In the listing below, how many lines contain the word "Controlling"? Please respond with the number only.

# # #

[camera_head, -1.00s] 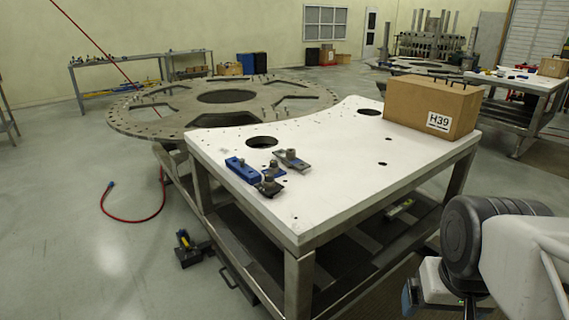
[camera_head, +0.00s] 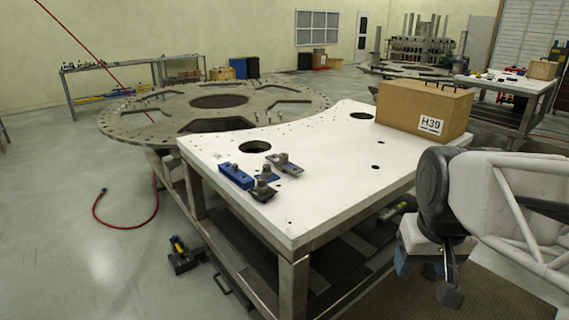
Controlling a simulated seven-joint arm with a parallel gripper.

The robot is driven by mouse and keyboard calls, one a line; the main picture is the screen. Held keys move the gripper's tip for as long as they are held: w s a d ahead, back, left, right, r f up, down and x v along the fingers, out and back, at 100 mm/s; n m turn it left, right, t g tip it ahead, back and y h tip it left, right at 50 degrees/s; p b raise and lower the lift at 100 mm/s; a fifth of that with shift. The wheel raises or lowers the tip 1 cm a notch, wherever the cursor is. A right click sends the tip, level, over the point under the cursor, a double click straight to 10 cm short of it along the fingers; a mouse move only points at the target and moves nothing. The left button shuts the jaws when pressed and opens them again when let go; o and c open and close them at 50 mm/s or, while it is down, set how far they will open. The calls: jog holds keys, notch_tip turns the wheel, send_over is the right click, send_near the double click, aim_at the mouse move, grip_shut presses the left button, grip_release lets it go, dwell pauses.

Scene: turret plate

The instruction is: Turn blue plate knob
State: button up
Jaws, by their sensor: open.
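A long blue plate (camera_head: 234,177) lies near the left edge of the white table, with a small dark knob (camera_head: 236,167) standing on it. Just right of it lie dark metal clamp pieces (camera_head: 262,190) and a second, smaller blue piece (camera_head: 267,175) with its own knob. A grey clamp (camera_head: 285,164) lies behind them. My gripper (camera_head: 427,276) hangs at the lower right, off the front right side of the table and well away from the blue plate. Its fingers are apart and nothing shows between them.
The white table (camera_head: 330,170) has round holes and much bare top. A cardboard box (camera_head: 400,105) marked H39 stands at its back right. A large round turret plate (camera_head: 150,105) lies behind. A red hose (camera_head: 130,226) and a tool (camera_head: 182,255) are on the floor at left.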

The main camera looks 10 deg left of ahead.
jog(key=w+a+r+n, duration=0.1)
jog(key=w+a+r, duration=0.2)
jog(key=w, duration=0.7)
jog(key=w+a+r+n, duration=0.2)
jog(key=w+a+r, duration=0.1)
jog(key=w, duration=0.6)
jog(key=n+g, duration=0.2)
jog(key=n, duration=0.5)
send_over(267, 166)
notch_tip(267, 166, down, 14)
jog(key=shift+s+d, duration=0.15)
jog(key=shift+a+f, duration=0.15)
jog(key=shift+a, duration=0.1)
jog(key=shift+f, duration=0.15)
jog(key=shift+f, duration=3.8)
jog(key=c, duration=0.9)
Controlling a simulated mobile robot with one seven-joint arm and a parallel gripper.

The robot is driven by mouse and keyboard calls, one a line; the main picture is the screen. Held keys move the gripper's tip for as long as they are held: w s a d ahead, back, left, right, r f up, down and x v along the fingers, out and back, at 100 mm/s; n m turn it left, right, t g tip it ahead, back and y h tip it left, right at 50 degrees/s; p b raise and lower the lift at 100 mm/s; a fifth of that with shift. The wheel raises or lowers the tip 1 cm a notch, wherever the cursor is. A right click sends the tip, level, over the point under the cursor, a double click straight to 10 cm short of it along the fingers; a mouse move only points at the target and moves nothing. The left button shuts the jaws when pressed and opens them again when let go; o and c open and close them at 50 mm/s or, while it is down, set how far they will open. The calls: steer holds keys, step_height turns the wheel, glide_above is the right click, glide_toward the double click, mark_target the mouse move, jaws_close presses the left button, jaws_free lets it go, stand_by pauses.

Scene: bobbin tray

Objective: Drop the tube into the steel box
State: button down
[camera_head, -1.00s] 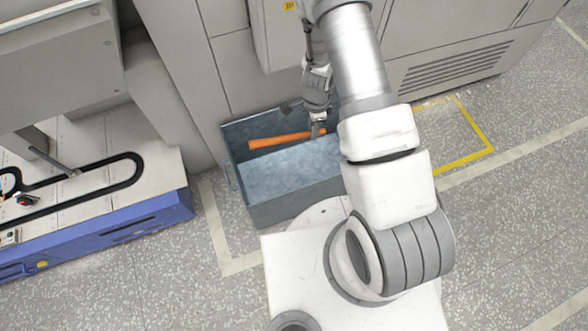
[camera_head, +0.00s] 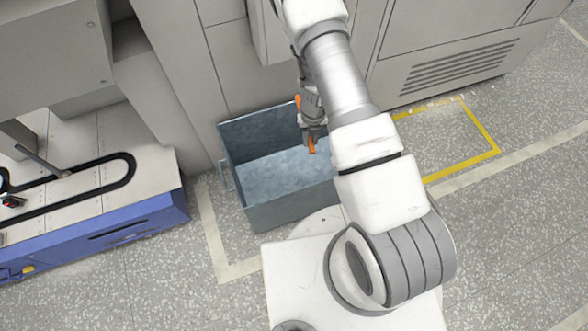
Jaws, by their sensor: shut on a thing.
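The steel box (camera_head: 232,147) is a blue-grey open bin on the floor against the machine front. Its inside shows bare metal in the part I can see; its right side is hidden behind my arm. The orange tube (camera_head: 311,146) shows as two short pieces, above and below my gripper (camera_head: 312,131), which covers its middle. My gripper is shut on the tube and holds it over the box opening, toward the right. The tube appears steeply angled in the picture. The fingertips are small and partly hidden.
A blue-based bench (camera_head: 110,237) with a black looped track (camera_head: 125,170) stands at the left. Grey machine cabinets (camera_head: 440,50) rise behind the box. Yellow tape (camera_head: 480,125) marks the floor at the right. Speckled floor is open at the left front.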

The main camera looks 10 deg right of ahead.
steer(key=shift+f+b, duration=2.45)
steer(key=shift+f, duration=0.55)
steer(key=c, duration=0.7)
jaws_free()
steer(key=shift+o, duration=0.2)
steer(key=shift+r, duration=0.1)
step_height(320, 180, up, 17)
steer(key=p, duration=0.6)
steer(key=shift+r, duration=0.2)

# # #

[FULL OUTPUT]
2